Nesse mesmo dia, abrindo a sua alma com D. Álvaro e comigo, como fazia sempre, comentou-nos: esta manhã, enquanto tomava o pequeno almoço, o Senhor meteu-me na cabeça estas palavras. São como uma resposta a esse clamor coletivo que ontem, festa do Coração Imaculado de Maria, terá subido ao céu, porque todos terão rezado muito. Temos de pedir, acolhendo-nos à Misericórdia do Senhor. Não podemos pedir por justiça! Se pudéssemos vislumbrar a justiça de Deus, ficaríamos esmagados, sem poder levantar a cabeça: tal é a sua infinita perfeição! Devemos recorrer à sua Misericórdia, ao seu Amor. O pobre coração do homem pede como se tivesse um direito, e não temos direito a nada! Mas podemos encher-nos da sua confiança pela intercessão de Maria, porque a sua Misericórdia é tão infinita, que não pode deixar de escutar os seus filhos, se acorrem, para mais, através de sua Mãe [15].

Transcrevi-vos estas confidências do nosso Padre com o desejo de que as façamos muito nossas. Falo-vos muito de oração deveis ter notado porque é o modo seguro de conseguir todas as graças de que necessitam a Igreja, o Papa, a Obra, as almas, cada uma e cada um de nós. Esforcemo-nos, de manhã e de tarde, não só por fazer o melhor possível os tempos de meditação, mas na oração de petição por tantas intenções: com fé, com humildade, com perseverança; com paz e alegria contínuas, pois somos filhos de Deus e filhos de Santa Maria e sempre seremos chamados vencedores.

No passado dia 11 pude ir a Fátima, à capelinha , com todas e com todos.

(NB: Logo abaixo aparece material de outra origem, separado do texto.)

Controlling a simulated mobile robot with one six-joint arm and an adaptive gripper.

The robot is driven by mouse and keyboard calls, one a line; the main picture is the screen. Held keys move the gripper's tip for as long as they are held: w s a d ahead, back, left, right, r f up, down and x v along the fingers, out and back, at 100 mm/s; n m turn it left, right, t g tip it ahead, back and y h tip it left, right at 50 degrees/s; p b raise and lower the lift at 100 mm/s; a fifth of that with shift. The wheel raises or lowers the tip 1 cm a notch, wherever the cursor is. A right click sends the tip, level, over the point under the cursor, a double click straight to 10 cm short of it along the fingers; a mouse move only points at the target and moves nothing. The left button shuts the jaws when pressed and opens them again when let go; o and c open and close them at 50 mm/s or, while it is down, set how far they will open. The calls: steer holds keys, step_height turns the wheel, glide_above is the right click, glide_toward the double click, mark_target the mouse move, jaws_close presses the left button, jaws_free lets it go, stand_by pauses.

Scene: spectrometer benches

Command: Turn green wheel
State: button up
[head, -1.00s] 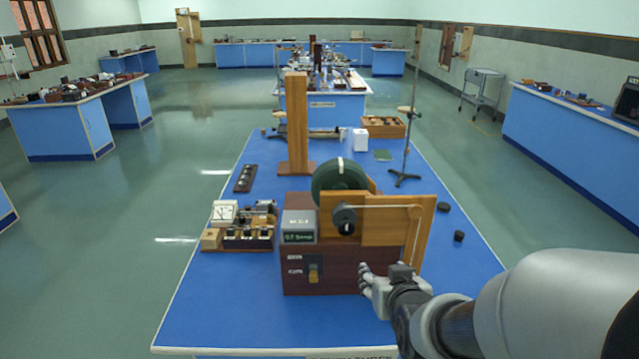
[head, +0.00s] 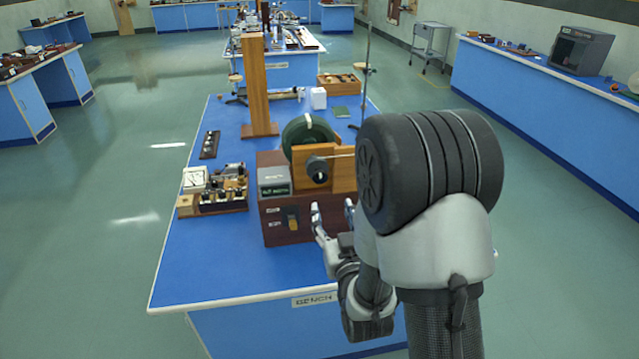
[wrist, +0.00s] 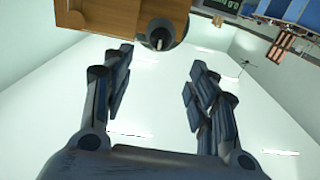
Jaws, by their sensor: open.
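The green wheel (head: 309,131) stands upright on top of a dark wooden box (head: 290,229) on the blue bench. A wooden panel with a small dark round knob (head: 317,168) sits in front of it and hides its lower part. My gripper (head: 333,212) is in front of the box's right side, open and empty, apart from the wheel and below it. My arm hides the right side of the apparatus. In the wrist view my gripper's two fingers (wrist: 160,85) are spread wide. The dark knob (wrist: 160,34) and the wooden panel (wrist: 115,15) show at the top, beyond the fingertips.
A meter board (head: 213,192) lies left of the box. A tall wooden post (head: 255,85) stands behind it. A dark strip (head: 209,145) lies at the back left. The bench's front left is clear. Another bench (head: 545,95) runs along the right.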

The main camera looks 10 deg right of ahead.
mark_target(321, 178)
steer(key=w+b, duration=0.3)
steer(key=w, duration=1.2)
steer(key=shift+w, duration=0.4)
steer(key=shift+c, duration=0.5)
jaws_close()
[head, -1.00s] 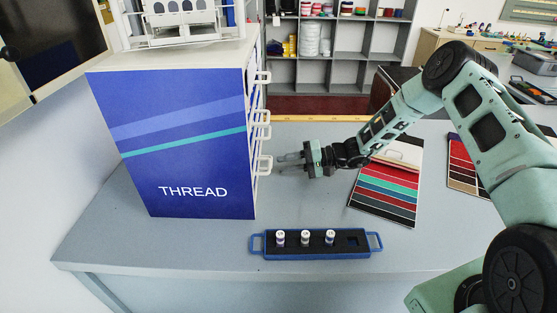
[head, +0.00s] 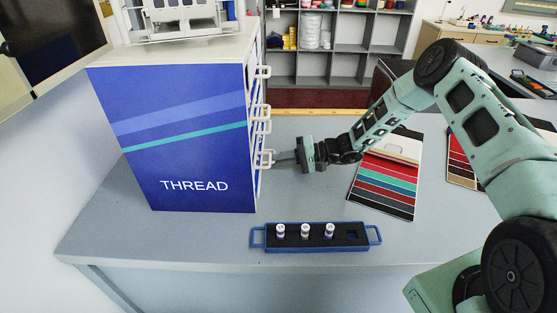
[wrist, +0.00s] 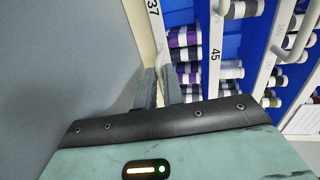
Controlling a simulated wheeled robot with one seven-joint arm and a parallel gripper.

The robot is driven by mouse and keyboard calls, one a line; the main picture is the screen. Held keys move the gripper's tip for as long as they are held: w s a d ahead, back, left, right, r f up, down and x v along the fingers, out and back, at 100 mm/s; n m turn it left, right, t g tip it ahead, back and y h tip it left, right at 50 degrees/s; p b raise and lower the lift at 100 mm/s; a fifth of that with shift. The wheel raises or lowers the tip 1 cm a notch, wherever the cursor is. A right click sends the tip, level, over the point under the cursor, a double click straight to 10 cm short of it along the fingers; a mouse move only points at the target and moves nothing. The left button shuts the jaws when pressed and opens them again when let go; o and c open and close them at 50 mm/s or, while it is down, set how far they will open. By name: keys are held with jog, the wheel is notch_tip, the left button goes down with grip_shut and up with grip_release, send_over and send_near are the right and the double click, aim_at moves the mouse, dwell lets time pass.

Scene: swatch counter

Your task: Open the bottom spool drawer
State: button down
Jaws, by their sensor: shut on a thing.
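The blue THREAD cabinet (head: 185,150) stands on the left of the counter, its drawer side facing right. White handles stand out from that side, one above another. The bottom spool drawer's handle (head: 265,160) is the lowest. My gripper (head: 277,157) comes from the right and is shut on this handle. In the wrist view my gripper's two fingers (wrist: 160,75) are close together at the white drawer front, and hide most of the handle. The bottom drawer looks about flush with the others.
A blue-rimmed tray (head: 345,243) with 3 white spools lies in front, right of the cabinet. A colour swatch card (head: 385,185) lies under my forearm. Spools (wrist: 185,55) show in the drawers in the wrist view.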

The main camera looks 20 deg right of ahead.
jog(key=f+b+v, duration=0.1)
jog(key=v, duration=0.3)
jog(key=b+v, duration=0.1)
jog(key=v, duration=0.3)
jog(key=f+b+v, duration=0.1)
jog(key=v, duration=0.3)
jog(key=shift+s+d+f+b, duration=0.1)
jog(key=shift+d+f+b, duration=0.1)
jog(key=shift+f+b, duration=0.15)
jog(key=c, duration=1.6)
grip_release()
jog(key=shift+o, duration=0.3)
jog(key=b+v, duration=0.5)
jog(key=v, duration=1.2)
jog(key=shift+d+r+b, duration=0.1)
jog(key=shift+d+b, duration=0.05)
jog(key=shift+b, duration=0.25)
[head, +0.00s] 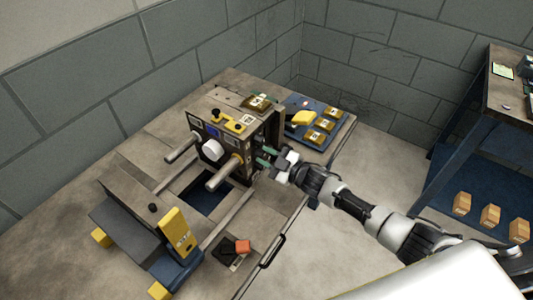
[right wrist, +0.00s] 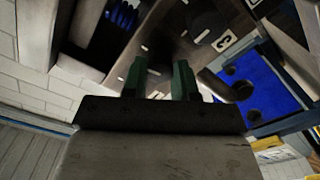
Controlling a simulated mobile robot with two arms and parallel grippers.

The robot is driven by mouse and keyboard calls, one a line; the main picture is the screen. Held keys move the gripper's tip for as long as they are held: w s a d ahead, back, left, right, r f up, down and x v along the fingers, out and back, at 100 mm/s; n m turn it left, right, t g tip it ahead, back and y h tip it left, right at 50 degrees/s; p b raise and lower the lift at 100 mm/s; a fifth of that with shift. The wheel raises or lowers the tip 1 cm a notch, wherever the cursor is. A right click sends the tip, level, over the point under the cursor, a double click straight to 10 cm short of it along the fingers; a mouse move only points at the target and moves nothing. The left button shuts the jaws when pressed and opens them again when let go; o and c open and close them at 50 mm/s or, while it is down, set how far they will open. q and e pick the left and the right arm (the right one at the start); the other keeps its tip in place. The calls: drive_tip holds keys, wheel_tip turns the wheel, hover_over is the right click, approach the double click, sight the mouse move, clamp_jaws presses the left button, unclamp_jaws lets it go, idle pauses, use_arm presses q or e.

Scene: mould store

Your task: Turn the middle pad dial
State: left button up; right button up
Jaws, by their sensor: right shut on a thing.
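The machine block (head: 222,140) stands on the bench with two steel rods and a white round part on its front. My right gripper (head: 268,157) is at its right side face, with green fingertips against that side. In the right wrist view the two green fingers (right wrist: 160,82) reach to the dark face and are shut on a small part there, apparently a pad dial, mostly hidden between the tips. A dark round dial (right wrist: 207,27) with a white mark shows beside a "2" label (right wrist: 224,41). I cannot tell from the labels which dial is held. My left gripper is out of view.
A grey block with a yellow handle (head: 177,233) stands at the front left. A blue shelf (head: 456,178) with several small boxes is at right.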

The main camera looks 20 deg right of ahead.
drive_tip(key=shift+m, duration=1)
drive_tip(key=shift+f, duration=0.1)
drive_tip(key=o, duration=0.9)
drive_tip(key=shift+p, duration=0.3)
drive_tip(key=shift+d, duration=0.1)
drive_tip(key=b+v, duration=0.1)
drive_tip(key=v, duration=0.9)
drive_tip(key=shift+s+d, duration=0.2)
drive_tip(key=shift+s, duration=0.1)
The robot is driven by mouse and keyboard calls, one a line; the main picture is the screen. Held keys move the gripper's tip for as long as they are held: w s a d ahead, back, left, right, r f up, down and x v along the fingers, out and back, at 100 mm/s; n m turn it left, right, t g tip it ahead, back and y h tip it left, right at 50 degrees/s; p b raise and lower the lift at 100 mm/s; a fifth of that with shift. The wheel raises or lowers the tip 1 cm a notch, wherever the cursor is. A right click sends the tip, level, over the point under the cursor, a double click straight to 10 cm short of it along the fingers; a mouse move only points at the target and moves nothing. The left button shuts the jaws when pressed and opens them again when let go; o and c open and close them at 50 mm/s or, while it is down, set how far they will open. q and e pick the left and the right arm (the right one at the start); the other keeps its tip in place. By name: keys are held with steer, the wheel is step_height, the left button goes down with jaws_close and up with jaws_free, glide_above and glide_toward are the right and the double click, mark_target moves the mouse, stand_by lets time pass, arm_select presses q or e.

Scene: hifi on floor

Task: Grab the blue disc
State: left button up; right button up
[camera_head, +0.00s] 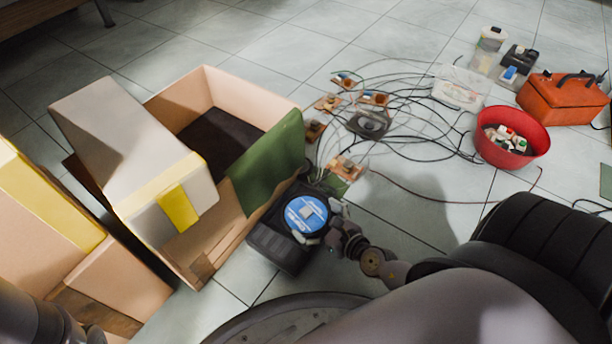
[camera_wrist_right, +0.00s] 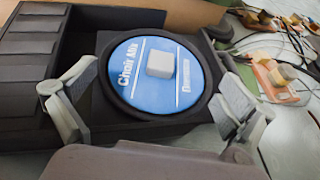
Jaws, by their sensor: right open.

Rezámosmuito unidos às vossas intenções, pedindo pela Igreja, pelo Papa e pelos seus colabora­dores, pela Obra, por toda a humanidade; e foi fácil pensar nas vezes em que o nosso Padre foi, como dizia, a esse “refúgio”, para acompanhar cada uma das suas filhas e cada um dos seus filhos daquela altura e dos tempos futuros. Que bem se está com a Virgem!

Tenho entre mãos muitas tarefas, também nestes dias de agosto. Ajudai-me a levar avante, com a vossa oração constante, as minhas ocupações. Sugiro-vos reler e meditar o que o nosso Padre escreveu sobre o momento em que elevou a Hóstia Santa na Missa, em 7 de agosto de 1931 [16] , porque, entre aqueles homens e aquelas mulheres que hão-de pôr Cristo no cume de todas as atividades humanas estás tu, minha filha, meu filho. Repara devagar como o pões em prática.

Com todo o afeto, abençoa-vos

o vosso Padre

+ Javier

Pamplona, 1 de agosto de 2012

[1]. Liturgia das Horas, Solenidade da Assunção de Nossa Senhora, Hino das Primeiras Vésperas.

[2]. Missal Romano, Solenidade da Assunção de Nossa Senhora, Primeira Leitura ( Ap 11, 19 - 12, 1).

[3]. Bento XVI, Homilia na Solenidade da Assunção, 15-VIII-2011.

[4]. Hb 9, 4.

[5]. S. Josemaria, Caminho , n. 496.

[6]. Bento XVI, Homilia na Solenidade da Assunção, 15-VIII-2011.

[7]. S. Josemaria, Manuscrito autógrafo, abril de 1934.

[8]. S. Josemaria, Forja , n. 422.

[9]. S. Josemaria, Notas de uma meditação pregada em 1945.

[10]. Cfr. Jo 6, 26-59.

[11]. S. Josemaria, Caminho , n. 87.

[12]. S. Josemaria, Cristo que passa, n. 12-13.

[13]. S. Josemaria, Notas de uma romaria a Fátima, 14-IV-1970.

[14]. Cfr. Is 58, 1 (Vg).

[15]. Javier Echevarría, Lembrando o Beato Josemaria Escrivá, pág. 154.

[16]. Cfr. S. Josemaria, Apontamentos íntimos , 7-VIII-1931, n. 217 (vid. A. Vázquez de Prada, “Josemaria Escrivá”, Vol. I, pág. 348).